◆ **What you will do**: Look through the records that follow. Copy every line containing the word "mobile".

>> START

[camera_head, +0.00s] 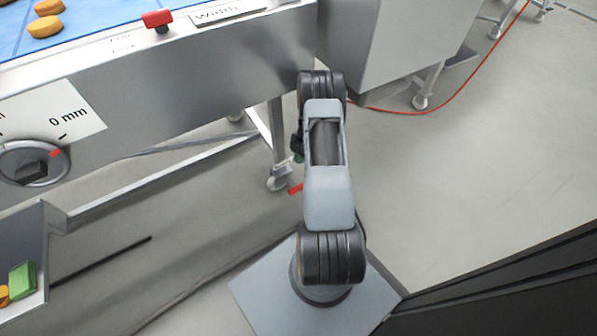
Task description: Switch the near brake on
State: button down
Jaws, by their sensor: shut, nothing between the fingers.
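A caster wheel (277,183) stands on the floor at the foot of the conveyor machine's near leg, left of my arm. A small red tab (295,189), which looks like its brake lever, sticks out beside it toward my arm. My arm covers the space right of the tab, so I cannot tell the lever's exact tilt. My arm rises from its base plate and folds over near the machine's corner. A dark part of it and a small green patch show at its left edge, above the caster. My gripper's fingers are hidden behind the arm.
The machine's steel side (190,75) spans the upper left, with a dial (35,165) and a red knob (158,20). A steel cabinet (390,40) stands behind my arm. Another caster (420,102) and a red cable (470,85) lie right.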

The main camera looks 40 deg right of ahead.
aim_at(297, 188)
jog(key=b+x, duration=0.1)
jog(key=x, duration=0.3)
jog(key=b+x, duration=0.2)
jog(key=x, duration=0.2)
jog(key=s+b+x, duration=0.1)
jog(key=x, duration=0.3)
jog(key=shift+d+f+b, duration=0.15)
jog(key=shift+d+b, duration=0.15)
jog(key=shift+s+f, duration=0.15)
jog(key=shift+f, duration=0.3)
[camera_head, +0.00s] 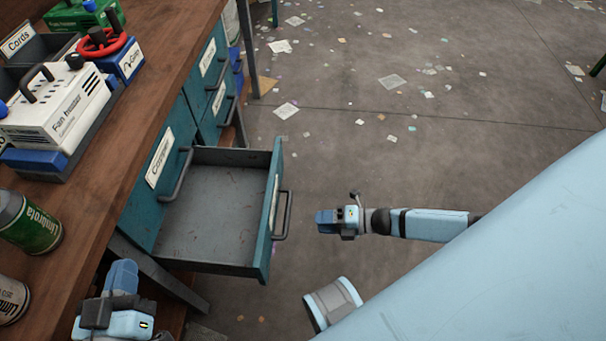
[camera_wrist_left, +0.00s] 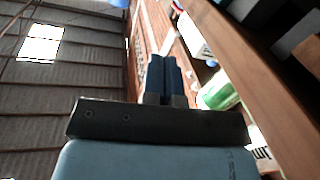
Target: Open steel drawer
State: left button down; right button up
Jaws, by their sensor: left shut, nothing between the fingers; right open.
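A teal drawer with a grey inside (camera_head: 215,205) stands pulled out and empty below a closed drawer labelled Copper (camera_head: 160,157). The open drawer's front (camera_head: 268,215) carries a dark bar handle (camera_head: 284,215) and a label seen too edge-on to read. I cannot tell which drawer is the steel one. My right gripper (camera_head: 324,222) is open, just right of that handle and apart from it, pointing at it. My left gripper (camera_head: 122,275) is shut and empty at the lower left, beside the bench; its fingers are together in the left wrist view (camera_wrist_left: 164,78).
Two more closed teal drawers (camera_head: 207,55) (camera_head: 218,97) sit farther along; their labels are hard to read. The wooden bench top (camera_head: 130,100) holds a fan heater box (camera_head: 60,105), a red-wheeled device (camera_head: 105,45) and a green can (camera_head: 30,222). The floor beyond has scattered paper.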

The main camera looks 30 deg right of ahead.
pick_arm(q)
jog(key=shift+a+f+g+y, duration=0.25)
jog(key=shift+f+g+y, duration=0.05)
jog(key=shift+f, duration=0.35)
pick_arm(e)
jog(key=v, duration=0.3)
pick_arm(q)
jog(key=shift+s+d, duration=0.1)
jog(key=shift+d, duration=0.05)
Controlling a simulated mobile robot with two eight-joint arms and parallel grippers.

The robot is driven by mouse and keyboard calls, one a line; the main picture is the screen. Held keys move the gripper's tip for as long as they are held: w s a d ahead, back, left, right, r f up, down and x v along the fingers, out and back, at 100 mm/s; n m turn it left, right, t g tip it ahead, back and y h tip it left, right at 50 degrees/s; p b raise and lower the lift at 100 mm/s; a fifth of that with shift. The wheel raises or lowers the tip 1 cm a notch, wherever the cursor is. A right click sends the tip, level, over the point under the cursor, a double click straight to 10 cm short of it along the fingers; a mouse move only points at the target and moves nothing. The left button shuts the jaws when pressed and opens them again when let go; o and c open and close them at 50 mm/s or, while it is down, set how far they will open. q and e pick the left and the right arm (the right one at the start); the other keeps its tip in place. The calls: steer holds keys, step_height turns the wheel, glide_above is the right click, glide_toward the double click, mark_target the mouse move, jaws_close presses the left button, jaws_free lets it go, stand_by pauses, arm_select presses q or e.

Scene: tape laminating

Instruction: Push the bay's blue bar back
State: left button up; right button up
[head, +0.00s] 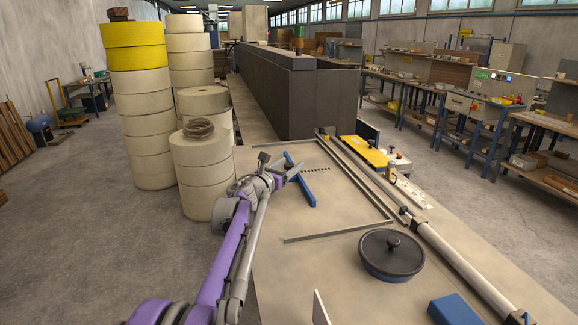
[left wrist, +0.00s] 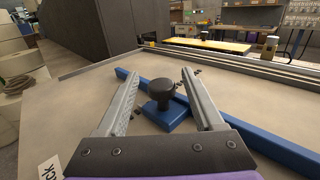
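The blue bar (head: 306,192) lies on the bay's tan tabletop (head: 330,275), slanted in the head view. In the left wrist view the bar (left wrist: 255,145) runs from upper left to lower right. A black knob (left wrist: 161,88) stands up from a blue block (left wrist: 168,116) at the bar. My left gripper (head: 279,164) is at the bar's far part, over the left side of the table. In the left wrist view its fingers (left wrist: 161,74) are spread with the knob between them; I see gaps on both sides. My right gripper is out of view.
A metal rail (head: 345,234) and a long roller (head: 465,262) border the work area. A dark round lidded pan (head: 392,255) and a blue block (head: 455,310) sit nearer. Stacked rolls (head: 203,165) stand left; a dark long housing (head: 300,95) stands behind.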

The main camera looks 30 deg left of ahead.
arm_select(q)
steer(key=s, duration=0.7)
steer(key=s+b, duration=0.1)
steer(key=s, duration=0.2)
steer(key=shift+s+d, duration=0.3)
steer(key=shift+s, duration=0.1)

>> END
>> START

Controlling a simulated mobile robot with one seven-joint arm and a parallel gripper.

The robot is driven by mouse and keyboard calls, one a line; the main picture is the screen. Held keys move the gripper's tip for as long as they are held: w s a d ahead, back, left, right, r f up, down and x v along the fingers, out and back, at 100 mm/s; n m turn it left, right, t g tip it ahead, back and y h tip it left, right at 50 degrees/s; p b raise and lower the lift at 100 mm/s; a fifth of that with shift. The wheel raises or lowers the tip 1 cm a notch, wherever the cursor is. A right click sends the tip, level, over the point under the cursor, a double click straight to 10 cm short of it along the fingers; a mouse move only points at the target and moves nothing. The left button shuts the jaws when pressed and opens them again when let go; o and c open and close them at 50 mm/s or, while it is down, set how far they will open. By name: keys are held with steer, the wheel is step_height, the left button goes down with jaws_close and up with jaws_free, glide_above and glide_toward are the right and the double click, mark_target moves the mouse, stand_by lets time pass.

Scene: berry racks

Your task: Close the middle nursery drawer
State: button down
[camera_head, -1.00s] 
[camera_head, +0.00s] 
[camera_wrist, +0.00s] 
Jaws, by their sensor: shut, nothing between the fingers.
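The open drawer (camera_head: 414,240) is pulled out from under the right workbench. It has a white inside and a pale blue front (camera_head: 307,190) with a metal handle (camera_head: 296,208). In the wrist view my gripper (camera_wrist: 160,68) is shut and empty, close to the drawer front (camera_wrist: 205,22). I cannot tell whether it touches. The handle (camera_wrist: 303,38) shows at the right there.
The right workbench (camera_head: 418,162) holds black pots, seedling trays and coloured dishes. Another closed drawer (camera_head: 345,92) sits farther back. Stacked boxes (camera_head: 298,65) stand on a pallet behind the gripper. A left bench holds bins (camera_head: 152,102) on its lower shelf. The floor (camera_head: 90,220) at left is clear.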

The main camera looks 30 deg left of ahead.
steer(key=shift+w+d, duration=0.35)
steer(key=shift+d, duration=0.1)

>> END

◆ **Correct answer**:
Controlling a simulated mobile robot with two eight-joint arms and parallel grippers.
Controlling a simulated mobile robot with one seven-joint arm and a parallel gripper.

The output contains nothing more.